> _What you should do_:
Gather every line holding the string "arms".

> _Data to process_:

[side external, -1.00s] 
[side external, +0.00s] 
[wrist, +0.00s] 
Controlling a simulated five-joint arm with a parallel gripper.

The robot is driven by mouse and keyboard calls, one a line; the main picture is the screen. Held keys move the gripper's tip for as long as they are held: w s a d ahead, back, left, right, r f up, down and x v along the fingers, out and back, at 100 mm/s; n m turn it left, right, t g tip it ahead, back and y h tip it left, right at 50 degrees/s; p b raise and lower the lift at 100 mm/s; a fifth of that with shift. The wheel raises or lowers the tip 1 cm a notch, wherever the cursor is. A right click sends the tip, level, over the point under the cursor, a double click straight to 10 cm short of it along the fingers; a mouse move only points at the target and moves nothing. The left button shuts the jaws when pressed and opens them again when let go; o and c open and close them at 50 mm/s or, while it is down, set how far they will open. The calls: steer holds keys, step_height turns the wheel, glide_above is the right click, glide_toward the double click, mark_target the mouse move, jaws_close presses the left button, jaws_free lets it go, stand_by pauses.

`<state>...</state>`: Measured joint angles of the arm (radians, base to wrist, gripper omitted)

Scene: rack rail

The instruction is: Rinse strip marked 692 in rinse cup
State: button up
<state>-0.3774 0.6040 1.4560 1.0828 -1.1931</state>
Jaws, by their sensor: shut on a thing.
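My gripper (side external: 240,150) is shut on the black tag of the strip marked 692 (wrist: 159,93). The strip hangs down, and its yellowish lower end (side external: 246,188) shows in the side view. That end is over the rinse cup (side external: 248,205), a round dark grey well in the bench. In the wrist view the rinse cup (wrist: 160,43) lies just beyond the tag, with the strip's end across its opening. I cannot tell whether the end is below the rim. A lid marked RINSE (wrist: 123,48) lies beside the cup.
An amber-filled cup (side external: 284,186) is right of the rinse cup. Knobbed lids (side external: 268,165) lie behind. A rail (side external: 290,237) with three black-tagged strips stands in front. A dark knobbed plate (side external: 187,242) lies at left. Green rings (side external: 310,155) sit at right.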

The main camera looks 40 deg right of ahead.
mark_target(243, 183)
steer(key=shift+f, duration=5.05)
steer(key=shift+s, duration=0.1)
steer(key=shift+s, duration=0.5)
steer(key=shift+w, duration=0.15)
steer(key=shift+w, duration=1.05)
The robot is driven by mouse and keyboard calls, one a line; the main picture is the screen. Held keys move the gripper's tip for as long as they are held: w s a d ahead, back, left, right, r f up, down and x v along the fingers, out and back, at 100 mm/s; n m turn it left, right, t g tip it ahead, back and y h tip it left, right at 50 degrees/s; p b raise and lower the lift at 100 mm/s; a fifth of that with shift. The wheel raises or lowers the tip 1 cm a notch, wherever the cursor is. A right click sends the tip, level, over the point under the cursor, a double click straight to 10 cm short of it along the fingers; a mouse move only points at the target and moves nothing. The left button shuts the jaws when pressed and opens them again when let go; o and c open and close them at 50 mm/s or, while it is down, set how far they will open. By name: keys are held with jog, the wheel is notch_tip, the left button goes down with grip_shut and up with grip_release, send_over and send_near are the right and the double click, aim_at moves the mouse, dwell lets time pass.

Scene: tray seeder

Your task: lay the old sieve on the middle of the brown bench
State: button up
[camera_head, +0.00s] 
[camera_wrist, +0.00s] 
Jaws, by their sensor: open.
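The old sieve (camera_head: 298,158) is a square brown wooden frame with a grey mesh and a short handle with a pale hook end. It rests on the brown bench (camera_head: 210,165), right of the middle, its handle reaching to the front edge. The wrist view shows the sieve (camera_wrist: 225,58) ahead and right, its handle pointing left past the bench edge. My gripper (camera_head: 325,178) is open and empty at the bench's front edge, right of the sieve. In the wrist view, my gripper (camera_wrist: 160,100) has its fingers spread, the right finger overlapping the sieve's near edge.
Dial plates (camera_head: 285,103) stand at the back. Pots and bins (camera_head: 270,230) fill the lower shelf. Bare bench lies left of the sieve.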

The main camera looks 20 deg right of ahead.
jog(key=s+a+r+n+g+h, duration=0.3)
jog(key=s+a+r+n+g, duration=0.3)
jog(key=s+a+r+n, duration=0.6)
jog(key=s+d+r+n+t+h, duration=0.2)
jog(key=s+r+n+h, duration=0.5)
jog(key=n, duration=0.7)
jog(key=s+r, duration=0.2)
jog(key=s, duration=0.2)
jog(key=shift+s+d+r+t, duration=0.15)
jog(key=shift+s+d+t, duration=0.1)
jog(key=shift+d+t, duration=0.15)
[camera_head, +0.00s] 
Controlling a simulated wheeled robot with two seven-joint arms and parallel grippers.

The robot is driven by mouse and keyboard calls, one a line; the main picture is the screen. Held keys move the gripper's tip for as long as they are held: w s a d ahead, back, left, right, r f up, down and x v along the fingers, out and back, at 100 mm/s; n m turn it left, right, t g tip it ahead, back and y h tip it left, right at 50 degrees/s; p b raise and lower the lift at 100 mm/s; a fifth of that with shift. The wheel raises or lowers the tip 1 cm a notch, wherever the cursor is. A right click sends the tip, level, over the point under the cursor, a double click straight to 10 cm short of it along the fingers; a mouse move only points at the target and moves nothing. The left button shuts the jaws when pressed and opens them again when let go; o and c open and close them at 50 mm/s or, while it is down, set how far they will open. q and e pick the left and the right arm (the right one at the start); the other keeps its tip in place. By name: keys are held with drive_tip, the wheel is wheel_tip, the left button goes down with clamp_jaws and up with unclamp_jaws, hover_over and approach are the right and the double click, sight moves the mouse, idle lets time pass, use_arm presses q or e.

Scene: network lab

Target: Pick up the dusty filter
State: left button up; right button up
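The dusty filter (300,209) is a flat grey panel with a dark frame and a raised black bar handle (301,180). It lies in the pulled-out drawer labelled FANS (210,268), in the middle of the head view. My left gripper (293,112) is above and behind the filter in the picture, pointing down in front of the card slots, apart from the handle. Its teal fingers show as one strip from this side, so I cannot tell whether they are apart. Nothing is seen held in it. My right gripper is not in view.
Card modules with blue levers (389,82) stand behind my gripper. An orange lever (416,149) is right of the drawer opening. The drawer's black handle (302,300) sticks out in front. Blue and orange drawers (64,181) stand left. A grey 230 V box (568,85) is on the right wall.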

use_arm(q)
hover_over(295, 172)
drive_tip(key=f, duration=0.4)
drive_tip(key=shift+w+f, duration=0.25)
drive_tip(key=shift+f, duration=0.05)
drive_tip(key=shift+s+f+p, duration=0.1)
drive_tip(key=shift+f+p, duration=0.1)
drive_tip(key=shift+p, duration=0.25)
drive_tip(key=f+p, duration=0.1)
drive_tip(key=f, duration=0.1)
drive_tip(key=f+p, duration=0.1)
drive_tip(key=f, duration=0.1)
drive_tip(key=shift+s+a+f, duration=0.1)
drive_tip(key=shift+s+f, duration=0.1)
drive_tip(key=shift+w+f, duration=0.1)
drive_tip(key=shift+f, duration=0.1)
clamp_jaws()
...
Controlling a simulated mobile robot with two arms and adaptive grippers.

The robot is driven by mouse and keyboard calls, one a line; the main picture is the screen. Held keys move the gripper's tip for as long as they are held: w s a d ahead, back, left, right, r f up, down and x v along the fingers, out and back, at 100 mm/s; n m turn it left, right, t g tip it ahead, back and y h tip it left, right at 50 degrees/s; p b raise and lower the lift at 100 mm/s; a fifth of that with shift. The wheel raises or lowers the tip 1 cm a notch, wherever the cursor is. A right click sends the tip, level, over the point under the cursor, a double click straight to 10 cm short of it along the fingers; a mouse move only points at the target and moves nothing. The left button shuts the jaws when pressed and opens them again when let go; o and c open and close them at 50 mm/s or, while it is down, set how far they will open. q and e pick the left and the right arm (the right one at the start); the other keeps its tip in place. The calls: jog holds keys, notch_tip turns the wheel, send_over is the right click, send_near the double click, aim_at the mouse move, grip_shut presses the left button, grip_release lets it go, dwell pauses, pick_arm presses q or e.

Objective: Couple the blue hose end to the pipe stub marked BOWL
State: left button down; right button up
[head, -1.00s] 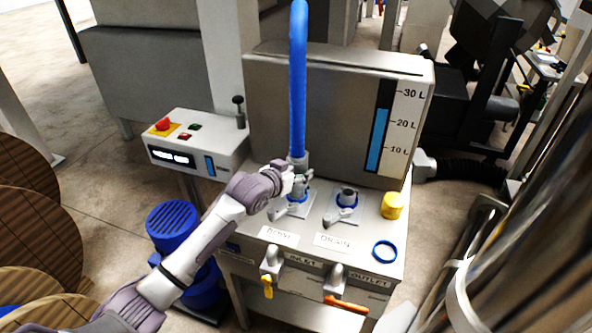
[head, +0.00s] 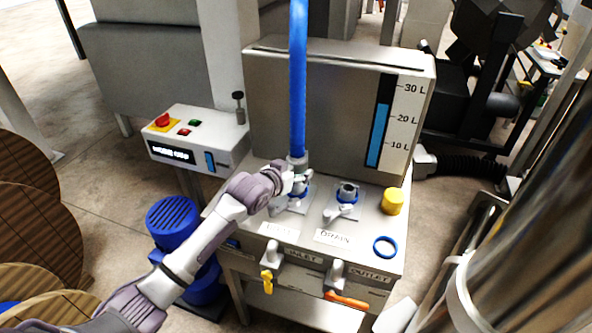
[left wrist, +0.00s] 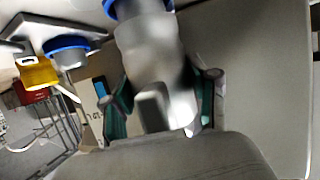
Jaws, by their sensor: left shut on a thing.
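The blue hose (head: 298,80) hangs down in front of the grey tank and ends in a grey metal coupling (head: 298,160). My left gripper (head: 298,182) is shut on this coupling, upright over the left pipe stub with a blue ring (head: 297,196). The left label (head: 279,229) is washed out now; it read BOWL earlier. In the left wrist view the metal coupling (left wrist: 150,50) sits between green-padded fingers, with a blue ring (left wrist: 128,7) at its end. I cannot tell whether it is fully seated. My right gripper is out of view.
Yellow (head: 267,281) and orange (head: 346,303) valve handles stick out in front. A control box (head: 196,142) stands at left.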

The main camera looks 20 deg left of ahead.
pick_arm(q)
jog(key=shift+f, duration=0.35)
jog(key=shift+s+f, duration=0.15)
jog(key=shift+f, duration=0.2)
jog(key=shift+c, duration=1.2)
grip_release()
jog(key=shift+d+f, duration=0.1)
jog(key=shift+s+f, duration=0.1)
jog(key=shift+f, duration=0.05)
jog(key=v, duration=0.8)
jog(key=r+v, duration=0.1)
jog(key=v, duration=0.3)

> _Expected answer_:
Controlling a simulated wheeled robot with two seven-joint arms and parallel grippers.
Controlling a simulated mobile robot with two arms and adaptive grippers.

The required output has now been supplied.